KUANTUM BENLİK (Danah ZOHAR)

Danah Zohar’ın “Kuantum Benlik” adlı kitabını birkaç yıl önce düzenlenen ufak çaplı bir kitap fuarından almıştım. İsmi oldukça iddialı gelmişti; ama ben de çok duyduğum “kuantum” sözü hakkında bilgi edinmek istiyor, hangi kitabı alacağıma karar veremediğim için işi hep sürüncemede bırakıyordum. Kitap dolu dolu 284 sayfa ve fiyatı da çok uygun olunca daha fazla kayıtsız kalamazdım. Peki, acaba doğru bir seçim mi yapmıştım?

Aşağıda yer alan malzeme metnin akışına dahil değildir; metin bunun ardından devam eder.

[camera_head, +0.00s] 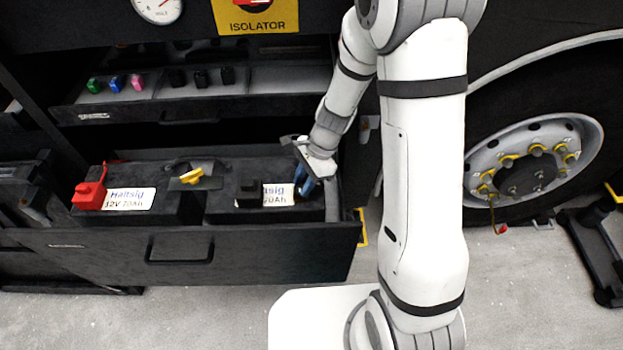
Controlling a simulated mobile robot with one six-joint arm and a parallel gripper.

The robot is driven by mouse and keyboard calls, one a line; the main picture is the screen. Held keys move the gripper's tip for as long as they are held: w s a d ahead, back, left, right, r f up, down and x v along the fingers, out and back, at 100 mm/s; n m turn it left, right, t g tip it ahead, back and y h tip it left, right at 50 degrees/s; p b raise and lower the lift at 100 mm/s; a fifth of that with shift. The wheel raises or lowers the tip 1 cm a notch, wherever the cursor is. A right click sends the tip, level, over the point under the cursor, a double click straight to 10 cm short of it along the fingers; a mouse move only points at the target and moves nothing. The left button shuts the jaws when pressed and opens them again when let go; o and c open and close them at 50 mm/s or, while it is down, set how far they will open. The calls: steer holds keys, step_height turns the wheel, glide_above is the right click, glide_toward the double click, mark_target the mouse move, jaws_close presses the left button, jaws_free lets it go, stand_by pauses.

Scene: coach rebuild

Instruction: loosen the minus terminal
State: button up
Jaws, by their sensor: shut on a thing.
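Two black batteries with white labels sit side by side in an open drawer: the left battery (180,208) and the right battery (225,205). A red terminal cover (90,194) is on the left battery's left end. A yellow piece (192,176) sits between the batteries. A black block (248,191) stands on the right battery's left part. My gripper (304,182) reaches down, tilted, to the right battery's right end, its blue fingers shut on the minus terminal. The terminal itself is hidden by the fingers, and part of the label is covered.
The drawer front (120,255) with its handle (180,250) faces me. Above it, a shelf (190,105) holds several small coloured and black parts. A yellow isolator plate (257,15) and a gauge (158,8) are higher up. A wheel (533,160) is at right. Grey floor is open in front.

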Kitabın yazarı fizik üzerine eğitim almış. Eşi de psikoloji ve psikoterapi... Kitap bölümlerden oluşuyor. Bölümleri tek tek yazmıyorum; ancak alıntı yaptığım kısımların bölüm adlarını parantez içinde belirttim. Kitapta anlatılanlar hakkında genel olarak bir fikir sahibi olmanıza katkıda bulunacağını umarım. Gelelim kitaba:

“Kuantum kuramıyla ilk kez on altı yaşımdayken tanıştım. Bu erken tanışma kuşkusuz hem yaşamımı hem de genelde ‘yeni fizik’ diye adlandırılan olgunun içerimlerine bakış açımı etkiledi. Buluğ çağımın son dönemlerinde birçok şey belirsizleşti ve kendimi, ‘Ben kimim, niye buradayım, bütün varlıklar arasında benim yerim ne, dünya niye böyle, bir gün ölecek olmamın anlamı ne?’ gibi büyük sorulara en kısa zamanda yanıt bulma gerekliliği konusunda yoğun bir baskı altında hissettim. Anne ve babamın kalıplaşmış kısa yanıtları büyükannemle büyükbabamın basit yöntemci düşünceleri bana ışık tutmaktan çok uzaktı. Ancak yeni fizik bana bir çeşit şiirsel bakış açısı sunar gibiydi. (Önsöz)”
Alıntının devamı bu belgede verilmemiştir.